Pity the poor onion. Always the culinary bridesmaid. Never the bride.
You don't sit down to a nice bowl of onions for dinner. No one makes onion-flavored soft drinks, or if they do, I don't want to know about it.
Even the lowly garlic bulb is the sole focus of at least two restaurants in California. But onions? Nada.
Onions are the supporting players in a dish _ important as a flavoring, but used only to make the star attraction taste better. When served a plate of carbonnades a la flamande, no one ever says, "the beef was good, but those onions were really spectacular."
But the time has come to give the humble onion its due. To bring it to the fore. To peel back the layers, so to speak, of what makes them so good.
Therefore, I prepared a handful of dishes that brought the onion out front and center and put it in the spotlight. With these dishes, the oft-overlooked onion is finally the bride.
I stared with the simplest and most straightforward of all onion entrees, an onion sandwich.
If your initial reaction to the idea of an onion sandwich is anything like mine, right now you are saying "ick." But bear with me, because I saw the recipe for it in a cookbook by Jacques Pepin, and it is his re-creation of a favorite dish he was served by James Beard.
Those are two of the greatest food minds of the last 80 years. If they like onion sandwiches _ nothing more than thin slices of sweet onion on white bread spread with a mixture of mayonnaise and mustard _ then I, for one, am going to try them.
So I tried them. And let me tell you, Jacques Pepin and James Beard know what they are talking about. Sweet onions are mild enough to be eaten raw, in small doses. And the combination of mayonnaise and mustard _ which is basically Durkee Famous Sauce sandwich spread _ is the smooth and lightly spicy counterpoint the onion needs.
Next up was a dish I've made several times over the years, an onion tart.
This tart takes full advantage of caramelization, an easy but fairly slow process that brings out all of an onion's rich, golden sweetness. I caramelized the onions by cooking them over low heat for about a half-hour and then spread them over a sheet of puff pastry. I added kalamata olives for flavor, and a few anchovies.
The classical French way to make this tart is with anchovies. I happen to like anchovies, though I recognize I am in an ever-shrinking minority. If you don't enjoy them, the tart is still perfectly good without them. It just doesn't have the happiness that anchovies bring it.
I next wanted to make onion soup. Because a particular French onion soup is quite Famous in town, I decided to make a different kind of onion soup altogether. I made a curried onion soup.
It's an onion soup with curry powder, which, as it turns out, goes extremely well with onion soup.
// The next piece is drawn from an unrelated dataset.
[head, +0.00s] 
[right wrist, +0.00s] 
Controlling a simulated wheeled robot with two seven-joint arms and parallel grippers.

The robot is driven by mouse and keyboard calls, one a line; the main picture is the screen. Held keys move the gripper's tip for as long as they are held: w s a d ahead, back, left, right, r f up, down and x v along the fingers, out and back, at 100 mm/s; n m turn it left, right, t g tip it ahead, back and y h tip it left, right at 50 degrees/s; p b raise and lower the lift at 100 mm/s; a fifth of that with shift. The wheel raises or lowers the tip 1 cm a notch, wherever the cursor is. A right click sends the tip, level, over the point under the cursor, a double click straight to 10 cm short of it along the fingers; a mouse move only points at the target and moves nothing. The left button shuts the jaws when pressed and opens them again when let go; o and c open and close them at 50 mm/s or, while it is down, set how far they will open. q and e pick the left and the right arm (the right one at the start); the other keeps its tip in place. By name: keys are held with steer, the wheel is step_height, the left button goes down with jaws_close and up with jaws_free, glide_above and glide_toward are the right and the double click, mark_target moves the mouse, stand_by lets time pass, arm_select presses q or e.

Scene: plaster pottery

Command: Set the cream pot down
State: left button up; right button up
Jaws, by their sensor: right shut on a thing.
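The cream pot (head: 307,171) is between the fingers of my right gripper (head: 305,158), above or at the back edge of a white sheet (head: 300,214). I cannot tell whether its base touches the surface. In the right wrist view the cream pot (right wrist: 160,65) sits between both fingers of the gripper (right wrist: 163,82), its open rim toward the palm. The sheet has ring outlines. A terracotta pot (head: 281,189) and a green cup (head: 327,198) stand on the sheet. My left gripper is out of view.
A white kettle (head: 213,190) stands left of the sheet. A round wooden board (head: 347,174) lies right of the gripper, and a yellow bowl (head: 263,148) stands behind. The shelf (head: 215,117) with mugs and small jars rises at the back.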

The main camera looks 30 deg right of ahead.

Fresh lime juice brings a nice, tart edge to it, and if the curry flavor is too strong or spicy, you can always temper it with a little cream.
No, that's not just an excuse to add cream to soup, but yes, it also is. A little cream makes almost any soup taste better; it's an old restaurant trick.
While searching for temptingly suitable dishes to make for this story, I stumbled upon a recipe for lettuce soup over a smooth onion custard. The lettuce soup was not onion-forward enough for my purposes, but I couldn't get the idea of onion custard out of my head.
It sounded heavenly, and it was. The recipe is from Joel Robuchon, who was even more of a culinary light than Pepin and Beard. The only question was what to do with it that still made the onions the centerpiece of the dish.
Strawberries go with onions, I thought (and they do, though the idea is unconventional). Balsamic vinegar especially goes with onions. And nothing can touch strawberries macerated in balsamic vinegar.
So I topped my onion custard with balsamic strawberries. Though sweetened strawberries with balsamic vinegar is often served as a part of dessert, my unsweetened version was savory. Try serving it as a side dish at an elegant dinner and watch your guests' looks of curious surprise turn to ones of total delight.
For my last dish, I went back to my concept of making the onion inescapably at the forefront of the dish with Marinated Slow-Roasted Onions.
The simple marinade is red wine vinegar diluted with an equal amount of water and flavored with fresh rosemary. The onions are cut in half and allowed to soak in the marinade overnight before being roasted to bring out their natural sweetness. A bit of brown sugar in the marinade gives it a lightly sweet-and-sour tang, and the browned onion halves are also gorgeous.
It is the type of dish that could be served on a weeknight or for a big holiday dinner. It is so hearty and good that your family and friends won't even stop to think that eating onions by themselves is unusual.